Start of Supplied records

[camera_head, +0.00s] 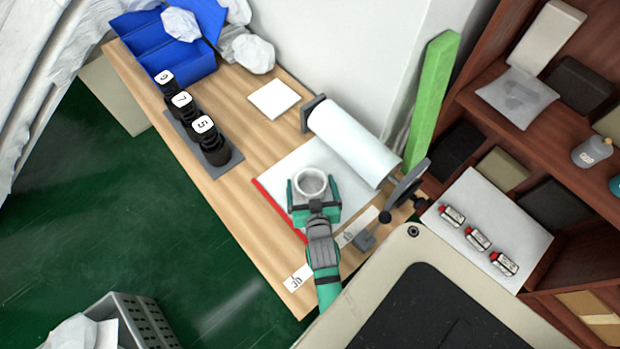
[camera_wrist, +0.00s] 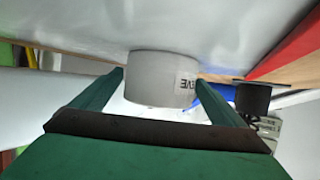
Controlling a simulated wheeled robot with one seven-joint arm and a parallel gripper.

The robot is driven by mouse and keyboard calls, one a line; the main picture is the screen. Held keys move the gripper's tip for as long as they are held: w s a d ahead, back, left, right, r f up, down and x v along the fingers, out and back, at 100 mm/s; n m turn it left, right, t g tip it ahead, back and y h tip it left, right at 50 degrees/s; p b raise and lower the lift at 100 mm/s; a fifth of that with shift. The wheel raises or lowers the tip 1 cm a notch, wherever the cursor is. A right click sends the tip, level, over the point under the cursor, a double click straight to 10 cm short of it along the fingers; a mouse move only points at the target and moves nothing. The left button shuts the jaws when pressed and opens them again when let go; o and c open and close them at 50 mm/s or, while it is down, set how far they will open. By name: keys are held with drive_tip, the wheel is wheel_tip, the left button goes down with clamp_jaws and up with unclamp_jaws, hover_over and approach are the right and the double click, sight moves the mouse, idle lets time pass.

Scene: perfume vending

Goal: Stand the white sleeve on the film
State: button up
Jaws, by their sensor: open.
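The white sleeve (camera_head: 311,194), a short open ring, stands upright on the white film (camera_head: 285,163), with its opening facing up. The film lies flat on the wooden table in front of the white roll (camera_head: 350,141). My gripper (camera_head: 312,184) is open, with one finger on each side of the sleeve. In the wrist view, which looks upside down, the sleeve (camera_wrist: 160,78) meets the film (camera_wrist: 150,25) and shows part of dark lettering. The fingertips (camera_wrist: 162,76) are close beside its walls; I cannot tell whether they touch it.
A red strip (camera_head: 279,209) edges the film. Black bottles with numbered tags stand in a grey holder (camera_head: 225,169) at left. A white square (camera_head: 274,98) and blue bin (camera_head: 182,58) lie farther back. A grey lever (camera_head: 405,190) stands right of my gripper.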

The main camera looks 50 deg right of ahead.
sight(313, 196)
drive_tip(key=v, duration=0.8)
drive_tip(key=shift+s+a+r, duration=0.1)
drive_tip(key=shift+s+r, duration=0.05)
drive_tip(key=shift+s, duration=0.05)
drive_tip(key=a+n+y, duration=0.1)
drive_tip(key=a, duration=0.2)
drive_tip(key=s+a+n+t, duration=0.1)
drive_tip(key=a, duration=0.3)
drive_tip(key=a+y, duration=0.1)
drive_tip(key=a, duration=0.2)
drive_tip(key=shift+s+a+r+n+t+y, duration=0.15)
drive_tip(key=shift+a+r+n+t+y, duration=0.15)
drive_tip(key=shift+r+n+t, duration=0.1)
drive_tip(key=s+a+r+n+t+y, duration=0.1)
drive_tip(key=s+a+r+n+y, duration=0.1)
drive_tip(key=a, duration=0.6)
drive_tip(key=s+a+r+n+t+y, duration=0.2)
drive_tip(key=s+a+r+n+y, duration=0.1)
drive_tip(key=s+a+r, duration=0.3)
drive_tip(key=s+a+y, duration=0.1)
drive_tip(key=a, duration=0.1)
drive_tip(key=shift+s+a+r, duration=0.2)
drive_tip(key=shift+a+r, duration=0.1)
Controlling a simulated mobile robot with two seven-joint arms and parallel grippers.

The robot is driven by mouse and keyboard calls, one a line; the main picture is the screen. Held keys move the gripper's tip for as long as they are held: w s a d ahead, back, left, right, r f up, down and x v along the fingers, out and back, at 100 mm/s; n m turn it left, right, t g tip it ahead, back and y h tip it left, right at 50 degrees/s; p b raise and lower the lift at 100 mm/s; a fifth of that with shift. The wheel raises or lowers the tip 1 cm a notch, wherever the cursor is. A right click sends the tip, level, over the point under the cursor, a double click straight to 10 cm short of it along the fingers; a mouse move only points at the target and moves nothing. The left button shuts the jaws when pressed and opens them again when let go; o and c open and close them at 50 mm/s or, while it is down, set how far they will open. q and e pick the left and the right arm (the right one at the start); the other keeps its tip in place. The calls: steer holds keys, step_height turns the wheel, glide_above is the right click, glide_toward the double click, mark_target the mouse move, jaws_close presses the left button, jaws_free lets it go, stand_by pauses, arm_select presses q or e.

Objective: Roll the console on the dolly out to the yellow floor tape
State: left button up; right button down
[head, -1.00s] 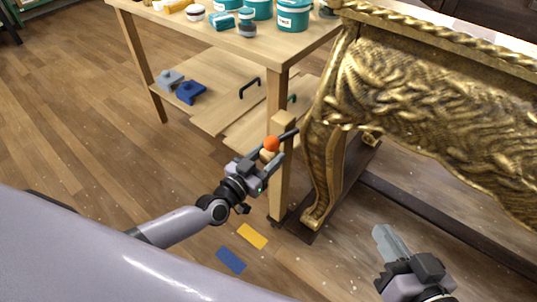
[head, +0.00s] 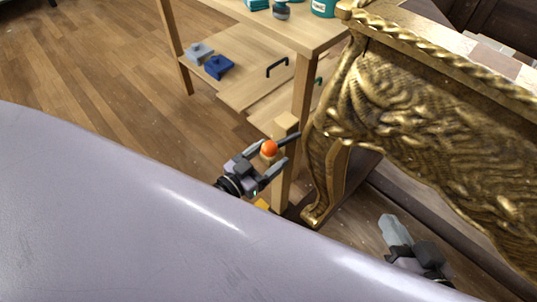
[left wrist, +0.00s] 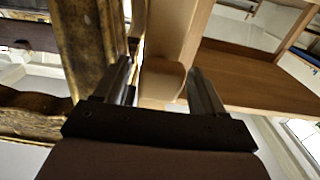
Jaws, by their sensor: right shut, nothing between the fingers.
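The gilt console (head: 430,125) stands on the right, its carved leg (head: 318,180) on the dark dolly (head: 375,195). My left gripper (head: 279,152) is at the post, fingers spread on either side of the ball. In the left wrist view, pale wood (left wrist: 162,80) shows between the spread fingers; contact is unclear. My right gripper (head: 391,225) is shut and empty, low in front of the console.
A wooden workbench (head: 235,18) with teal tubs (head: 323,7) stands behind and left of the console. Its lower shelf (head: 235,90) carries grey and blue blocks. Wooden floor (head: 100,80) is clear at left. My lavender body covers the lower left.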

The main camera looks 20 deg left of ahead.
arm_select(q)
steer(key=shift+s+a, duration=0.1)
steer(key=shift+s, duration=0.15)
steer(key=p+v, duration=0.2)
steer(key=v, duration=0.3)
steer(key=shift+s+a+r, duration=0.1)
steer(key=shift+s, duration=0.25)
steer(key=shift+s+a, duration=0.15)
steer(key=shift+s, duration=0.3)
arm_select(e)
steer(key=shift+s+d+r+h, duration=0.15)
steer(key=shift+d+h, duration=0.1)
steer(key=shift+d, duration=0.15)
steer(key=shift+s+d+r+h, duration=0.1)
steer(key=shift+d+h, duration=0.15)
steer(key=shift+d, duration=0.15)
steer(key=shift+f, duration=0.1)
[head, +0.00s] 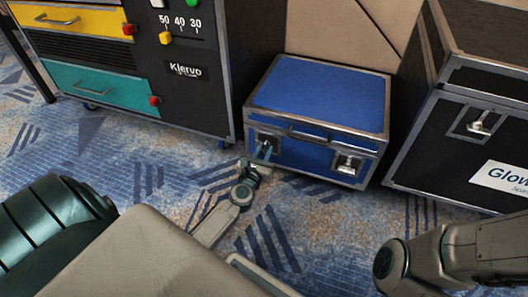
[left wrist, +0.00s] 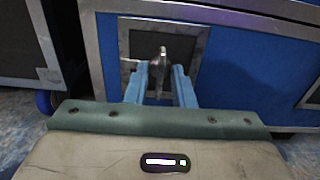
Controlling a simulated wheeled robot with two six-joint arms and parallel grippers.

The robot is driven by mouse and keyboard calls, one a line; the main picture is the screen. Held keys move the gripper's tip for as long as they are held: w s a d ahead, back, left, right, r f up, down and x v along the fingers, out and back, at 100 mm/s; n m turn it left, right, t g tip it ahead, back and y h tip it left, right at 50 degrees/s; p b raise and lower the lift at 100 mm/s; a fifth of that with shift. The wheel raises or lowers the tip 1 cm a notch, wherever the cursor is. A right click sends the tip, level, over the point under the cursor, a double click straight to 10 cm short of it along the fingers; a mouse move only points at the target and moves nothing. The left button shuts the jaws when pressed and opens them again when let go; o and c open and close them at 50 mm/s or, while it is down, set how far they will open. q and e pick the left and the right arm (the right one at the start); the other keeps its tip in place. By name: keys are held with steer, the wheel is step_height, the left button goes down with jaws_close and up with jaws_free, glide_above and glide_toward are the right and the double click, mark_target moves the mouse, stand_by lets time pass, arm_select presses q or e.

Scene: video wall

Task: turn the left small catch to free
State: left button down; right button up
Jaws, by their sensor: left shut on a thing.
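The blue case (head: 320,92) stands on the carpet with silver edges and a handle on its front. Its left small catch (left wrist: 158,62) is a metal turn-piece on a dark plate, low at the front left. My left gripper (head: 263,152) reaches it from the front. In the left wrist view the blue fingers of my left gripper (left wrist: 160,84) stand on both sides of the catch, shut on it. The fingers hide part of the catch. The right small catch (head: 348,164) is on the same front. My right gripper is out of view; only part of my right arm shows.
A dark cabinet (head: 190,100) with yellow and teal drawers stands close at the left. A black case (head: 455,150) with its own latch stands close at the right. Tan panels are behind. The patterned carpet (head: 320,215) in front is mostly clear.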

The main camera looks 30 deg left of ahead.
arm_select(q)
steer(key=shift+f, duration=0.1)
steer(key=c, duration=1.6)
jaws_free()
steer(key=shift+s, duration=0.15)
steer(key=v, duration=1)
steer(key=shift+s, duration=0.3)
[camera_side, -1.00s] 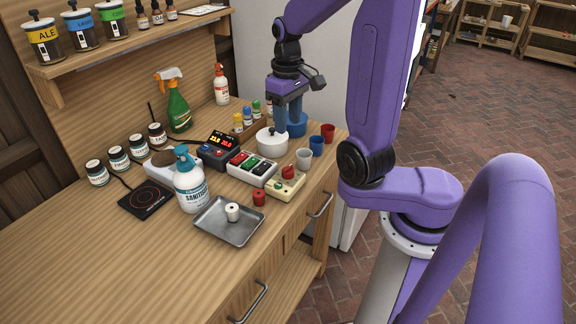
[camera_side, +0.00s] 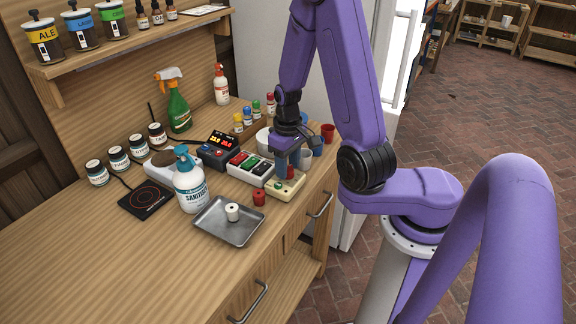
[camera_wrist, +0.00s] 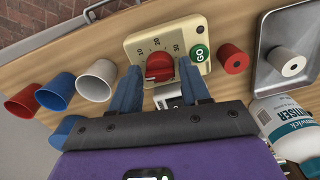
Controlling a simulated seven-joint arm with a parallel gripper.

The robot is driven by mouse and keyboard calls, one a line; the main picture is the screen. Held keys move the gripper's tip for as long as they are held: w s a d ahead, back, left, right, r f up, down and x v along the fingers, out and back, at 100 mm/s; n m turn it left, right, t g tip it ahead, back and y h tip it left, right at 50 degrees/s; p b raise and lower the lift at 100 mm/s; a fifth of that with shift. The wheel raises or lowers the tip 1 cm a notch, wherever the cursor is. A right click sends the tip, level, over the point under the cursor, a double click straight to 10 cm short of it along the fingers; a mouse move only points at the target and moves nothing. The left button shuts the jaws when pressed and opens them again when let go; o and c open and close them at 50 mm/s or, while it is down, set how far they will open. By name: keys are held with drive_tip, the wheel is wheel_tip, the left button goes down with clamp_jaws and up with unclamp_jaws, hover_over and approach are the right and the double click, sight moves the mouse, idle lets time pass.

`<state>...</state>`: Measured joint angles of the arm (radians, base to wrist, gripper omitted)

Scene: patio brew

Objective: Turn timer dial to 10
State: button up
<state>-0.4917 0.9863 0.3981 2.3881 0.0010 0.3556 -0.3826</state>
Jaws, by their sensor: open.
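The timer (camera_side: 287,186) is a cream box near the right edge of the bench. In the wrist view its cream face (camera_wrist: 190,28) carries a red dial (camera_wrist: 159,67), numbers 10, 20 and 30, and a green GO button (camera_wrist: 200,54). I cannot tell exactly where the dial points. My gripper (camera_wrist: 160,82) is open, pointing down over the timer. Its two blue fingers stand on either side of the dial, with gaps to it. In the side view my gripper (camera_side: 289,166) partly hides the dial.
Red, blue and white cups (camera_wrist: 96,80) stand close beside the timer. A red spool (camera_wrist: 233,59) is on its other side, near the metal tray (camera_wrist: 262,75) with a white spool.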

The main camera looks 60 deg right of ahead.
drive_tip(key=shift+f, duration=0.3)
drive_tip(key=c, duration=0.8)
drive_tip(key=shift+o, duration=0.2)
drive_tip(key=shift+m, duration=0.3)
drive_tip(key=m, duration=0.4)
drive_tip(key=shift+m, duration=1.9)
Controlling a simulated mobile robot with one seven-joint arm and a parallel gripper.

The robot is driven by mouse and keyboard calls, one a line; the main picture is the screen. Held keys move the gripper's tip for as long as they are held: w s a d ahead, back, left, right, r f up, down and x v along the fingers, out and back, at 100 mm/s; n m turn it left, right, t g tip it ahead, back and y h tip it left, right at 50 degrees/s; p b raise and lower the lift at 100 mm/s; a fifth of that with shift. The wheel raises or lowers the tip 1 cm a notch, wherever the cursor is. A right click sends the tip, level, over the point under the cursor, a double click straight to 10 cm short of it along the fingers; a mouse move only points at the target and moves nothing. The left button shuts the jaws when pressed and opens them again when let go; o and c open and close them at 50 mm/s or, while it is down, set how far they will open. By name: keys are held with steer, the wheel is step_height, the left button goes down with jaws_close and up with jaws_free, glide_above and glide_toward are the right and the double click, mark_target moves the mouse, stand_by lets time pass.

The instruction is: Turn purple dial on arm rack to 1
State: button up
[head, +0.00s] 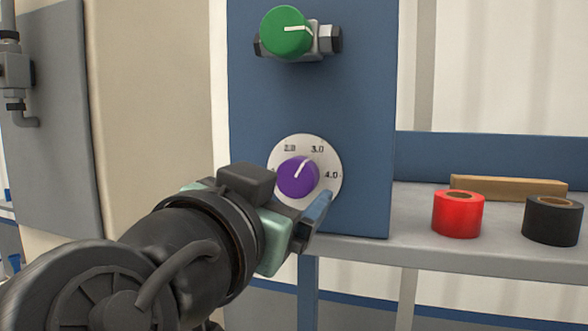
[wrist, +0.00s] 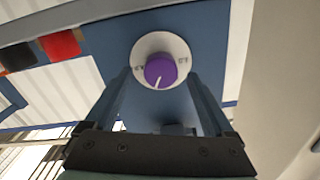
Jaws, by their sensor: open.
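The purple dial (head: 298,177) sits on a white round scale plate (head: 329,163) on a blue upright panel (head: 315,105). Marks 2.0, 3.0 and 4.0 show on the plate; the lower left part is hidden by my arm. The dial's white line points up and slightly right, between 2.0 and 3.0. My gripper (head: 312,222) is just in front of and below the dial. In the wrist view the purple dial (wrist: 160,70) lies beyond the fingertips, between their lines. My gripper (wrist: 163,78) is open and empty, apart from the dial.
A green knob (head: 287,31) is mounted higher on the same panel. A grey shelf (head: 400,226) at right holds a red tape roll (head: 457,215), a black tape roll (head: 552,221) and a wooden block (head: 508,188). A grey cabinet panel (head: 52,130) stands at left.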

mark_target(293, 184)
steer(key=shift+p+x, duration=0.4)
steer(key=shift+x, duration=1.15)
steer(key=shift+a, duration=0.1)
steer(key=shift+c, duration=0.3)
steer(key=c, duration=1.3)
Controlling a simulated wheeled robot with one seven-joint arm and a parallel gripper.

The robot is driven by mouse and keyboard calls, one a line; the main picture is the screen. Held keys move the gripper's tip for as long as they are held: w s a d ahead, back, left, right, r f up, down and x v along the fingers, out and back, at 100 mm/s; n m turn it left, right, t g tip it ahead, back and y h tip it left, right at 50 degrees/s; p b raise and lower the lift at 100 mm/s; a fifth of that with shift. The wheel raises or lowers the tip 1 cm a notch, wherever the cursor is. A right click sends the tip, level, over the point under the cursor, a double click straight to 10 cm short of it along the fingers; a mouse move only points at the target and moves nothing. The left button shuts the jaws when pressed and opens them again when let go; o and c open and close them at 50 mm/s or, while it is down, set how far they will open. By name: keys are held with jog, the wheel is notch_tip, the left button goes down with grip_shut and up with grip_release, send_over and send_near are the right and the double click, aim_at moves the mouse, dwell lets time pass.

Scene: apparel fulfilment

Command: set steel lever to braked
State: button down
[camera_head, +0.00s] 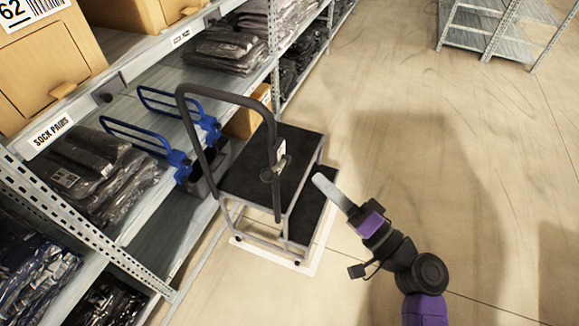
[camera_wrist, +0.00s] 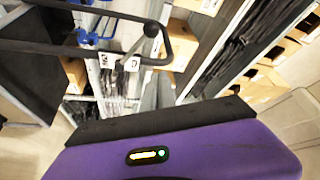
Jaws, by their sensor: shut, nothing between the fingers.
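The steel lever (camera_head: 272,171) is on the upright of the dark grey handle frame of a step trolley (camera_head: 262,160). In the wrist view the lever (camera_wrist: 146,38) shows a dark ball knob at its upper end and slants down to the left, towards small white plates with dark marks; I cannot read its setting. My gripper (camera_head: 322,183) is to the right of the lever in the head view, apart from it, pointing towards the trolley. It is shut and empty.
Shelving (camera_head: 120,265) with bagged garments and cardboard boxes stands along the left. Blue-handled dividers (camera_head: 150,130) are on the shelf behind the trolley. The handle's curved tube arches above the lever. The floor (camera_head: 420,130) to the right is clear, with another rack at top right.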

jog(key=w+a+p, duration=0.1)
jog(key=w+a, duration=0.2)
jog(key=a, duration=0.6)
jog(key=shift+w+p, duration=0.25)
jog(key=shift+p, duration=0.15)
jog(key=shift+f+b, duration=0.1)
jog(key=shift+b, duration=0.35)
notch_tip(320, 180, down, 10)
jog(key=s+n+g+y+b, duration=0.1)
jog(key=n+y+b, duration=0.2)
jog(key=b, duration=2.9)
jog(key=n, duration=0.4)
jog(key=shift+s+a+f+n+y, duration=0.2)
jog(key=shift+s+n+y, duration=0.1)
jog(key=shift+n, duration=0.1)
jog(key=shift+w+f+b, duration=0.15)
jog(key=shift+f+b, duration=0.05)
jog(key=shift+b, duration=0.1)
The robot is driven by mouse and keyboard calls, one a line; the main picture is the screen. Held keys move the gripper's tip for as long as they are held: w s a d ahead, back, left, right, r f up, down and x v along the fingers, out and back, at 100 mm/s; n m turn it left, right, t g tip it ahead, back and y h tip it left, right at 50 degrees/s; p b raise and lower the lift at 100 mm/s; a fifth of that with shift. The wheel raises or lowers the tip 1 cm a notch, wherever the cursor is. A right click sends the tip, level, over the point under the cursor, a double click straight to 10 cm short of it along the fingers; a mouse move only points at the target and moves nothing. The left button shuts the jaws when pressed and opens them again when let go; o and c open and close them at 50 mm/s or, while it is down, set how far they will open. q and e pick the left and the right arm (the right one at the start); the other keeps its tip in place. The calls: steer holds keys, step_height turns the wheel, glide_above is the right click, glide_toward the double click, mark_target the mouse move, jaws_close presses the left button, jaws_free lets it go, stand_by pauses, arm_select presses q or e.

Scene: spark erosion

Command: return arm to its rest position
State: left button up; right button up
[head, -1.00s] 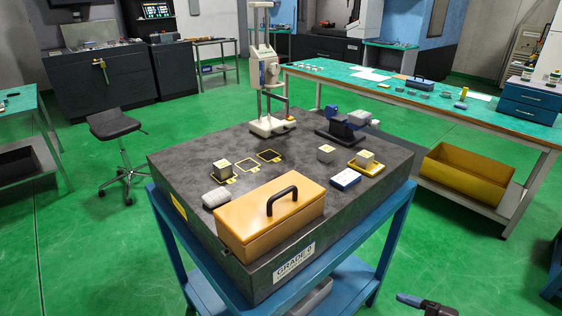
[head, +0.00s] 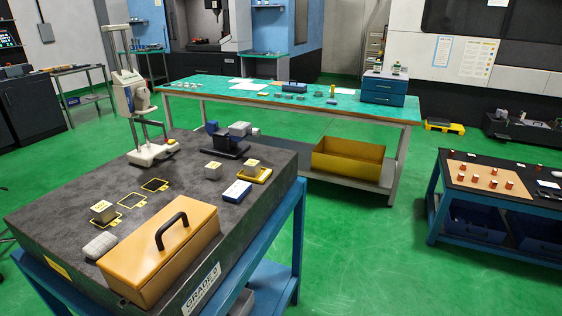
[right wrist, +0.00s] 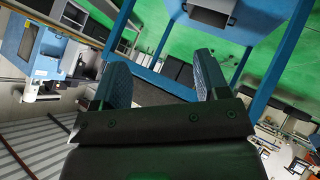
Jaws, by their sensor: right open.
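My right gripper (right wrist: 160,85) shows in the right wrist view with its two blue fingers apart and nothing between them. Neither gripper shows in the head view now. The right wrist view is tilted, with green floor and blue frame legs (right wrist: 258,100) beyond the fingers. In the head view the dark granite plate (head: 60,165) stands on a blue stand, with an orange box (head: 160,255) with a black handle at its front.
On the plate are metal blocks (head: 103,211), a white-and-blue box (head: 236,191) and a height gauge (head: 140,105). A green-topped bench (head: 215,92) stands behind, with a yellow bin (head: 348,160) below. A blue-framed table (head: 470,205) is at right. Green floor (head: 370,260) between is clear.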

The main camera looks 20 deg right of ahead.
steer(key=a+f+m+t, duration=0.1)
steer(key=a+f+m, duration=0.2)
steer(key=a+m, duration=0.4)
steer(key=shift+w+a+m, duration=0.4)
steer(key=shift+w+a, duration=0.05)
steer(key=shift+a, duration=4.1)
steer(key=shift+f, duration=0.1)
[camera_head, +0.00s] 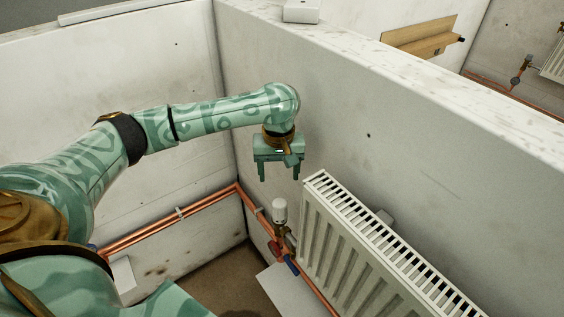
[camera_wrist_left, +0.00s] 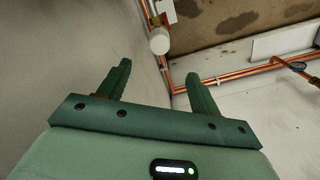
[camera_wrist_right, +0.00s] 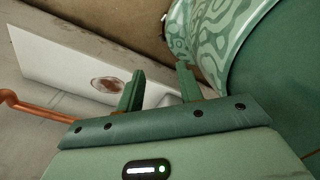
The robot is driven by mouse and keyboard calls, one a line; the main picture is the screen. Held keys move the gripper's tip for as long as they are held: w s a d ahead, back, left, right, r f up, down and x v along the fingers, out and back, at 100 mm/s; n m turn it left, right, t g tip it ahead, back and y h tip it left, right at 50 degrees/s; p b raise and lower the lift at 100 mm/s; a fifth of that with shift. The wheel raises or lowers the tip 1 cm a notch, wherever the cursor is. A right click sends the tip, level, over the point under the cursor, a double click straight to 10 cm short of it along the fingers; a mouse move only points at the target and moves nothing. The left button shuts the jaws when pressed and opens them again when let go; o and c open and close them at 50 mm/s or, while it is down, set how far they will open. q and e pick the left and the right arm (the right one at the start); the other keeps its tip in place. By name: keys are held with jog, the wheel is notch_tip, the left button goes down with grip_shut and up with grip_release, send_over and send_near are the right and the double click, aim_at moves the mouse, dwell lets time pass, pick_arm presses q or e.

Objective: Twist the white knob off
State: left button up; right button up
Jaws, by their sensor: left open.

End of Supplied records

▸ Objective
Which lines include "Command"? Copy each of them out.

▸ Solution for this exercise
Command: set steel lever to braked
Command: return arm to its rest position

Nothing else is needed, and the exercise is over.